LEWITT met Parachute keyboarder and saxophonist Kit French on tour and talked with him about touring life, the songwriting process, and his experiences with the DGT 650.

[LEWITT] Can you tell us a bit about what Parachute’s up to now?

[Kit French] We're here in Atlanta and started touring a few days ago, and it’s been an awesome experience so far. I play keys and sax in Parachute, and we’ll be on the road for another three or four weeks. It's going to be a really fun round for us. We're able to play some of the new songs we’ve thrown together with our latest album Wide Awake and a couple of new songs we actually didn't even get to play on our own headlining tour earlier this year. You always kind of adjust your setlist based on the audience you're playing to. So we were playing a couple of songs we thought might fit better with these guys, and it's actually a lot of fun!

[LEWITT] What can you tell us about the songwriting process?

[Kit French] For us, as far as songwriting goes, Will is the primary songwriter and comes up with the skeleton, so to speak, the core subject matter in terms of lyrics, the whole concept of where the song should go, and then we just kind of get together and throw all the parts on top of it –the candy, the meat-and-potatoes [laughs] – just kind of making it a Parachute song from the original kind of core state that it starts out in.

[LEWITT] When you guys do that, do you always go to a recording studio, or do you use a mobile solution?

[Kit French] The three of us – Johnny, Will and I – we couldn’t be more spread out. I live in Los Angeles, Will has lived in Nashville for the past 6 years and is up in New York now, and Johnny lives in Richmond. We do sometimes get together, especially when we’re on tour, and we’ll mess around with ideas. But most of the time, a lot of it happens remotely: you know, Will sends me some ideas or sends me a song, and then we put whatever we're thinking into it. Nothing’s critical at this stage, because later, you can go back and take stuff out. But yeah, a lot of this gets done remotely – and that’s where we really started to enjoy using the DGT 650 USB mic.

It’s such an easy-to-use system, and it works really well – which is really important to me. I've been able to use it a lot at home. I can use it for horns, I can just use it as a line input for my keyboards, or I can sing into it – so it’s actually a really fun thing to have.

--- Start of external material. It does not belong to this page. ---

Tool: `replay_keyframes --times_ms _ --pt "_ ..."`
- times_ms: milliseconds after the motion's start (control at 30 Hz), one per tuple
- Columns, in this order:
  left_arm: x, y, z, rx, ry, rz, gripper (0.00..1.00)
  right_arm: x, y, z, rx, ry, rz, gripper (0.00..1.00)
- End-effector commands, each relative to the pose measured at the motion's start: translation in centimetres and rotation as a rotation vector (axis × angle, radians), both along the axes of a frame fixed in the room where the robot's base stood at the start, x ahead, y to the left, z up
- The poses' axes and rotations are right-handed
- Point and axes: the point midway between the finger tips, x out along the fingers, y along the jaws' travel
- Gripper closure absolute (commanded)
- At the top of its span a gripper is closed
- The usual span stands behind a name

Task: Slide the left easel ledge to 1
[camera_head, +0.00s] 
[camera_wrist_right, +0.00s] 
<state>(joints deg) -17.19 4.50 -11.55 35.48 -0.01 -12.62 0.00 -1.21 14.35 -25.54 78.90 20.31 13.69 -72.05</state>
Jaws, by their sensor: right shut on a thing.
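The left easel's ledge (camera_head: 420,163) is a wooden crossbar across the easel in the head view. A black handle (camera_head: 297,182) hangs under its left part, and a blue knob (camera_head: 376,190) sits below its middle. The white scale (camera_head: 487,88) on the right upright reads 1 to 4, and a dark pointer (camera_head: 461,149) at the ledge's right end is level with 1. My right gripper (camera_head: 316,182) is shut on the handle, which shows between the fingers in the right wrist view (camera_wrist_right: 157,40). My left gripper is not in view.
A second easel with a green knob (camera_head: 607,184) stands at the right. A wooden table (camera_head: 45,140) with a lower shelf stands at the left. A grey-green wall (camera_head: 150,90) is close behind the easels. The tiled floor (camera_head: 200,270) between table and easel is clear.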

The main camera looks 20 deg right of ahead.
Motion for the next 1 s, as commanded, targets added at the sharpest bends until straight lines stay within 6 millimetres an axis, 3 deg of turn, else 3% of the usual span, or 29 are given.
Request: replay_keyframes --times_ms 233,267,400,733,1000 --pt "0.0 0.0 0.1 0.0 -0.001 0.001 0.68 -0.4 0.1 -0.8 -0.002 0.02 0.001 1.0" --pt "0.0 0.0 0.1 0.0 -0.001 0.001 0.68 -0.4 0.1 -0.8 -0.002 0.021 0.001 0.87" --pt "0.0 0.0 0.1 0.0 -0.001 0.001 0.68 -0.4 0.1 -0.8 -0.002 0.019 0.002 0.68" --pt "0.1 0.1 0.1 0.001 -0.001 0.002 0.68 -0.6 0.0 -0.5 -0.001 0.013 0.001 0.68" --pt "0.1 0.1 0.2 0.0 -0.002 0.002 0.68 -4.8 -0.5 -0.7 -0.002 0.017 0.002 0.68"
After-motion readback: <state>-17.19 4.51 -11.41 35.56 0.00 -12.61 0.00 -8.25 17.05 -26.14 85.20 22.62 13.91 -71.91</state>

Having all these modes is a great thing; I use the Singer/Songwriter mode when I have an idea I want to throw down quickly, and the Stereo mode is another feature that just makes things so easy for me.

[LEWITT] Do you use the mic with a PC or a Mac?

I use a Mac and Logic, mainly, and from time to time I use the DGT 650 to mic my Leslie cabinet that I take out on the road (to use with my organ, obviously), so it has seen some live tour use, too.

[LEWITT] What do you think about its audio fidelity?

It sounds great – I mean, it’s rich in tone and it has everything I’m looking for, since you can use it for a bunch of different things, which is what’s really cool. Like recording live parts: we put together that live EP recently, and some of that audio we had to kind of redo, so we used the DGT 650 to redo some of the organ parts: sometimes there was a little bleed-over on the recordings, for whatever reason, so we used the DGT 650 to kind of clean everything up. 

I’m using it on tour, I’m using it at home, it’s a rugged product that’s built to last, and I’ve had great experiences with it so far – especially in terms of its versatility and what it can handle. For working on the fly, there are plug-and-play-type setups, and you can also sit down and really get into it, with all the different features. I think it’s a really good product, and I’m very happy I got it.